* **What to do**
Type out the complete listing below word for word, without its pictures.

- - - -

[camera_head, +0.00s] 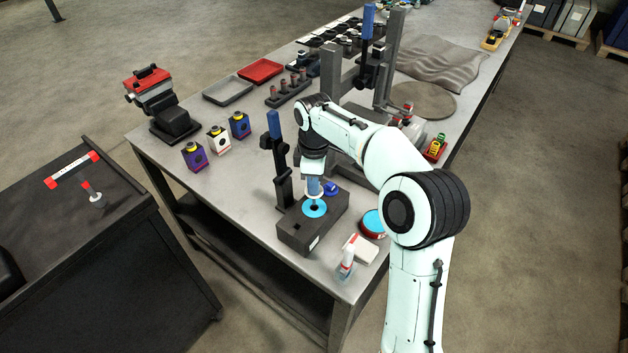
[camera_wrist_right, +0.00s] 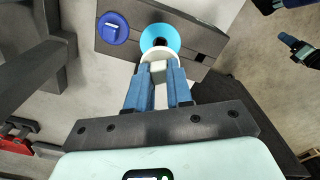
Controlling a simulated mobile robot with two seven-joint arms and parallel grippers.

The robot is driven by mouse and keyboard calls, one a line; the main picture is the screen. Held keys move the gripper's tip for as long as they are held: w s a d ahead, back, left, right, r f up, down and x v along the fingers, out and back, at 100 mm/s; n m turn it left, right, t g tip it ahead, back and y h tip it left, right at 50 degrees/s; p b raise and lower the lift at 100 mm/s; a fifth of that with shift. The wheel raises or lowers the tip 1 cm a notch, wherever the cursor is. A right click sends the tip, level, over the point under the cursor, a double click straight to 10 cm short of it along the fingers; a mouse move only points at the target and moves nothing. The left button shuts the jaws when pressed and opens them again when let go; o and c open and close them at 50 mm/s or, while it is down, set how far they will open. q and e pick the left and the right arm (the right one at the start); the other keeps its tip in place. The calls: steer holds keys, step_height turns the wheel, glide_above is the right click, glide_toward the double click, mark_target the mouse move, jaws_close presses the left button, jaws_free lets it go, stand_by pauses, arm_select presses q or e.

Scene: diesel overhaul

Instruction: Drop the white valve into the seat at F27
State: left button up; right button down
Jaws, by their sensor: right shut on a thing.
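My right gripper (camera_head: 314,186) points down over a dark block (camera_head: 298,238) near the front of the bench. Its blue fingers (camera_wrist_right: 157,85) are shut on a white part, which looks like the white valve (camera_wrist_right: 157,69). The valve is at the near edge of a cyan ring (camera_head: 314,208) on the block's top. The ring, with a dark centre, also shows in the wrist view (camera_wrist_right: 172,33). The fingers hide part of the valve, and I cannot tell whether it touches the ring. I cannot read an F27 label. My left gripper is out of view.
A blue knob (camera_wrist_right: 113,28) sits on the block beside the ring. A blue-handled upright tool (camera_head: 275,135) stands just behind the block. A red tin (camera_head: 373,224) and a spray bottle (camera_head: 347,262) are close by. Three small boxes (camera_head: 218,140) stand to the left.

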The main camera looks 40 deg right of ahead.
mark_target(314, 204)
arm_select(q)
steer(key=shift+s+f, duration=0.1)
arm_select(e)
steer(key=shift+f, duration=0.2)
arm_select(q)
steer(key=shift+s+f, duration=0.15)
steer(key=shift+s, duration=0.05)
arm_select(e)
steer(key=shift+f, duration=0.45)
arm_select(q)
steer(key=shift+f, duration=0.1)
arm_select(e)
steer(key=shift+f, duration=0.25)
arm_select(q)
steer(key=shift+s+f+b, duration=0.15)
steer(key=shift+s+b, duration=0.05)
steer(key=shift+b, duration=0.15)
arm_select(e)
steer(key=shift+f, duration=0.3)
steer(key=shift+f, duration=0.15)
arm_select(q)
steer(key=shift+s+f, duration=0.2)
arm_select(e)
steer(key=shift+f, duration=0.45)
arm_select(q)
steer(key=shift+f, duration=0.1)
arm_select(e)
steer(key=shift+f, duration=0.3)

- - - -

* **Solution to this problem**
[camera_head, +0.00s] 
[camera_wrist_right, +0.00s] 
Controlling a simulated mobile robot with two seven-joint arms and parallel grippers.

The robot is driven by mouse and keyboard calls, one a line; the main picture is the screen. Held keys move the gripper's tip for as long as they are held: w s a d ahead, back, left, right, r f up, down and x v along the fingers, out and back, at 100 mm/s; n m turn it left, right, t g tip it ahead, back and y h tip it left, right at 50 degrees/s; p b raise and lower the lift at 100 mm/s; a fifth of that with shift. The wheel raises or lowers the tip 1 cm a notch, wherever the cursor is. A right click sends the tip, level, over the point under the cursor, a double click straight to 10 cm short of it along the fingers; a mouse move only points at the target and moves nothing. The left button shuts the jaws when pressed and opens them again when let go; o and c open and close them at 50 mm/s or, while it is down, set how far they will open. q and e pick the left and the right arm (the right one at the start); the other keeps its tip in place. The calls: steer holds keys, step_height turns the wheel, glide_above is the right click, glide_toward the double click, mark_target the mouse move, jaws_close presses the left button, jaws_free lets it go, stand_by pauses, arm_select presses q or e.

Scene: diesel overhaul

Instruction: Drop the white valve into the seat at F27
State: left button up; right button down
Jaws, by their sensor: right shut on a thing.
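My right gripper (camera_head: 314,186) points down over a dark block (camera_head: 298,238) near the front of the bench. Its blue fingers (camera_wrist_right: 157,85) are shut on a white part, which looks like the white valve (camera_wrist_right: 157,69). The valve is at the near edge of a cyan ring (camera_head: 314,208) on the block's top. The ring, with a dark centre, also shows in the wrist view (camera_wrist_right: 172,33). The fingers hide part of the valve, and I cannot tell whether it touches the ring. I cannot read an F27 label. My left gripper is out of view.
A blue knob (camera_wrist_right: 113,28) sits on the block beside the ring. A blue-handled upright tool (camera_head: 275,135) stands just behind the block. A red tin (camera_head: 373,224) and a spray bottle (camera_head: 347,262) are close by. Three small boxes (camera_head: 218,140) stand to the left.

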The main camera looks 40 deg right of ahead.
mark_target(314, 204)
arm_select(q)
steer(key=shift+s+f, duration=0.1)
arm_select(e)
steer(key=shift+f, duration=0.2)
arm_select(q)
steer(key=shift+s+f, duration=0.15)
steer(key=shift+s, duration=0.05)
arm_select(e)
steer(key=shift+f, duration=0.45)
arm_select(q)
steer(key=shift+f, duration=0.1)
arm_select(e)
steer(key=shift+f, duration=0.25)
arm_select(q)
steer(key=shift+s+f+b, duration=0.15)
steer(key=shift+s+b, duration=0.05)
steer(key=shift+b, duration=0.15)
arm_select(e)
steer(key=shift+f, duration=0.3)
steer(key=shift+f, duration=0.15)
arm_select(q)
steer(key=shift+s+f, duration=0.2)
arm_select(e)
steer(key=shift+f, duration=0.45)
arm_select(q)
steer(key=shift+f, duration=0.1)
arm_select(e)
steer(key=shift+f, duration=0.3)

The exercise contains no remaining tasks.